Initially, problems don’t really get in your way. You necessarily take a scrappy approach to getting things done because the odds are already stacked against you, and you’re light on resources. But, once your business shows any sign of growth, you hire employees or take investment, you all of the sudden the small problems start to take up more of your time. You also have a growing set of people that are counting on you to return a premium on a VC’s investment or keep an employee’s job safe. You only need one big problem to start losing sleep (which then effects literally every other aspect of your life), and what I’ve observed is it’s rarely just one problem. In fact, it’s unusual not to have a least one big problem at any given time. Some are great at managing this anxiety, most are not. Unfortunately, I haven’t observed any correlation between those that are good at managing anxiety from problems and those that run successful companies. Get used to that sinking feeling in your stomach, because you will have one big problem or another hanging over your head. You now have your own problems, your employees’ problems, and every customer’s problems, and you have to deal with Trump, too.

Being an entrepreneur is simply not all it’s cracked up to be, and too many people are misleading the next generation of builders into thinking it’s the only way to do something meaningful and rewarding with their lives.
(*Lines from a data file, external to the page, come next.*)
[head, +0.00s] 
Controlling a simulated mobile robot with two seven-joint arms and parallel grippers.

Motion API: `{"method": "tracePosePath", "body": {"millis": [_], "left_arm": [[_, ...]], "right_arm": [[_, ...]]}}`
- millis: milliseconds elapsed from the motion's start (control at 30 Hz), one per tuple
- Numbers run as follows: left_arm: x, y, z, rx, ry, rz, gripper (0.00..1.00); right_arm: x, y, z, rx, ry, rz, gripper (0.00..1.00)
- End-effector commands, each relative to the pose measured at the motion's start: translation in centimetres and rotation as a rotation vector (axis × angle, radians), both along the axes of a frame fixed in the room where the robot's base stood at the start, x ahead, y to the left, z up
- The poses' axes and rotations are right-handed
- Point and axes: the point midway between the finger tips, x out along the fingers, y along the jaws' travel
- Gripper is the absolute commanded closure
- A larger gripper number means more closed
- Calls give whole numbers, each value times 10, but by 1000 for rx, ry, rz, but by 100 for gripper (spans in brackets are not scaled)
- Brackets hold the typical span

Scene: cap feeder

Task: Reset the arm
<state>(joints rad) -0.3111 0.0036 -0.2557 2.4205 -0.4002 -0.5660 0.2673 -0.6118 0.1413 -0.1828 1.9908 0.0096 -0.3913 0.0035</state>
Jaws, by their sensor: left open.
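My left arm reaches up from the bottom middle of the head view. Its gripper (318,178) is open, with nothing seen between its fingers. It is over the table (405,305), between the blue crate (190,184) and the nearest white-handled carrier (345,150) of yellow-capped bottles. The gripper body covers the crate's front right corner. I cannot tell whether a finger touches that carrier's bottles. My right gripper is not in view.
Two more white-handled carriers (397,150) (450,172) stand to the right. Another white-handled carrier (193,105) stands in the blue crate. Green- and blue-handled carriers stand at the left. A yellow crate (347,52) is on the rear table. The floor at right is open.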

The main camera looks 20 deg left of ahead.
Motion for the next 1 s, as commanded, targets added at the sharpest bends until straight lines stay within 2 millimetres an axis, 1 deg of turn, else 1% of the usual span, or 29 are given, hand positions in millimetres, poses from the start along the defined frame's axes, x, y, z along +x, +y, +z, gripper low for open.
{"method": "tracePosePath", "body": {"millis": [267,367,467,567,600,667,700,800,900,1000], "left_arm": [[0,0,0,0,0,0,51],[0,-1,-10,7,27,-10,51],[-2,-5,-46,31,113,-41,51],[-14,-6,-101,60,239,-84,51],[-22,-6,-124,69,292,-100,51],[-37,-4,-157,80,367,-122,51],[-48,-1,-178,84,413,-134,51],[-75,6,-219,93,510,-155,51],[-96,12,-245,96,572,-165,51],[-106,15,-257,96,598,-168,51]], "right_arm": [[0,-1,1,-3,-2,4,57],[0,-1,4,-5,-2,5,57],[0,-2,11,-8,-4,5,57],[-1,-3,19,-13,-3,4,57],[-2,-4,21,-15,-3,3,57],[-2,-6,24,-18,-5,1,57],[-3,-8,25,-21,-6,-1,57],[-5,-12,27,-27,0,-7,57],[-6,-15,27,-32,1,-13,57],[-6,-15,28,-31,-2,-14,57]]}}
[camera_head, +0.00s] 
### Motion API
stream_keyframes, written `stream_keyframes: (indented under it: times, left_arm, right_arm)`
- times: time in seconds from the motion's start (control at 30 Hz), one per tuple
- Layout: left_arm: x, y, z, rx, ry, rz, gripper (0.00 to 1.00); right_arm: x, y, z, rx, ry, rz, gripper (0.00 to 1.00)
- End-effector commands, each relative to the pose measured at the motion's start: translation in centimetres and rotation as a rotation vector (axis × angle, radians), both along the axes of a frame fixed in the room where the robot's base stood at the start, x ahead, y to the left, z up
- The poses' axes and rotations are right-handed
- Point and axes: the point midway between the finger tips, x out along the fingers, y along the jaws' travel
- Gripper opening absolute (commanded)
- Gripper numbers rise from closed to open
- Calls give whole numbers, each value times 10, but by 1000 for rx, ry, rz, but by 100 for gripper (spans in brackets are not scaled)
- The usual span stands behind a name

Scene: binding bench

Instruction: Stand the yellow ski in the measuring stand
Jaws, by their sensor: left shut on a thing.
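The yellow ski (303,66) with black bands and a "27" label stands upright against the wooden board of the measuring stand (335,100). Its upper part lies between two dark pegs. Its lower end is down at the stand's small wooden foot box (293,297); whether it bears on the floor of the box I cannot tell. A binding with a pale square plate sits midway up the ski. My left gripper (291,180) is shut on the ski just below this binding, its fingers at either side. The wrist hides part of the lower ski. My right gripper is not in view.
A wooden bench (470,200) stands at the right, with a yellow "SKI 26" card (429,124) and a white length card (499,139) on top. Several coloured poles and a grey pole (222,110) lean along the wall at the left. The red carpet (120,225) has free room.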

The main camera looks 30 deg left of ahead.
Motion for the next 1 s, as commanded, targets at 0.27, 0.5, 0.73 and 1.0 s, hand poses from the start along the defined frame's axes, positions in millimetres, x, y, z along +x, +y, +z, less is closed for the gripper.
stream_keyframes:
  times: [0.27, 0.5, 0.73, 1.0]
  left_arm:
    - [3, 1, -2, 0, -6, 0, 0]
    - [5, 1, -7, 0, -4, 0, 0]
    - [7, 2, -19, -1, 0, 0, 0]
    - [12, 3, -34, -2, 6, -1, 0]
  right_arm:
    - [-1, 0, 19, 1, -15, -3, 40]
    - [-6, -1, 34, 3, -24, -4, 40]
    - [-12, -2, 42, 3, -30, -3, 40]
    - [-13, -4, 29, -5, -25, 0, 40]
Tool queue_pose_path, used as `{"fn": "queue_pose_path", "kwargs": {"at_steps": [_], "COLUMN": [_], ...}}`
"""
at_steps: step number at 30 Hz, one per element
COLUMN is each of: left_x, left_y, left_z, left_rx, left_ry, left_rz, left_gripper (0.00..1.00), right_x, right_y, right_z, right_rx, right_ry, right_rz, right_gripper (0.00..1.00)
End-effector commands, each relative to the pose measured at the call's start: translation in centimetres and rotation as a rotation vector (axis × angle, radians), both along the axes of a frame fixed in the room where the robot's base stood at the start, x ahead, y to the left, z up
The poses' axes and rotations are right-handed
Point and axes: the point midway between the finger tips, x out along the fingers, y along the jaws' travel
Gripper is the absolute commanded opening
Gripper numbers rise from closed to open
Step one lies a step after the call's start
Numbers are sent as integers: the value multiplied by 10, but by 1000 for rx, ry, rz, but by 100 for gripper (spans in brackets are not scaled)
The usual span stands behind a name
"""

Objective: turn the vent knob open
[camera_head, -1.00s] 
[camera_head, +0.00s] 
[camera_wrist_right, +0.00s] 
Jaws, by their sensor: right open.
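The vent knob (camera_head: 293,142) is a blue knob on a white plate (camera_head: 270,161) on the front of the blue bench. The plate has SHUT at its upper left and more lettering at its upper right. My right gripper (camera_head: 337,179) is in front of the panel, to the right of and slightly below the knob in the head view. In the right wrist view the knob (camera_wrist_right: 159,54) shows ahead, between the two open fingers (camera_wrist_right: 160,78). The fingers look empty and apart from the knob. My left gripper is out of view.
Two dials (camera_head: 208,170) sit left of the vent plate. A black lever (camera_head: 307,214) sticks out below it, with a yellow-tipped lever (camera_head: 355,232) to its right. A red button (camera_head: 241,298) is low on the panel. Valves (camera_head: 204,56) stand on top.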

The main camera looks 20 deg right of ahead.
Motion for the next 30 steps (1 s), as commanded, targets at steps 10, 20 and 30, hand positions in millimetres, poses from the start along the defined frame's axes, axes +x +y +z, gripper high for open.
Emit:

If you choose to be an entrepreneur, and are fortunate enough to achieve some level of success, plan for a long, lonely ride eating ramen, dealing with people that will do anything for you one day and try to take advantage of you the next. Your problems just hockey-sticked. Life just got infinitely more complex. But screw it, if you’re one of the crazy ones… have a brutally honest conversation with your family, then slap yourself in the face and get to work.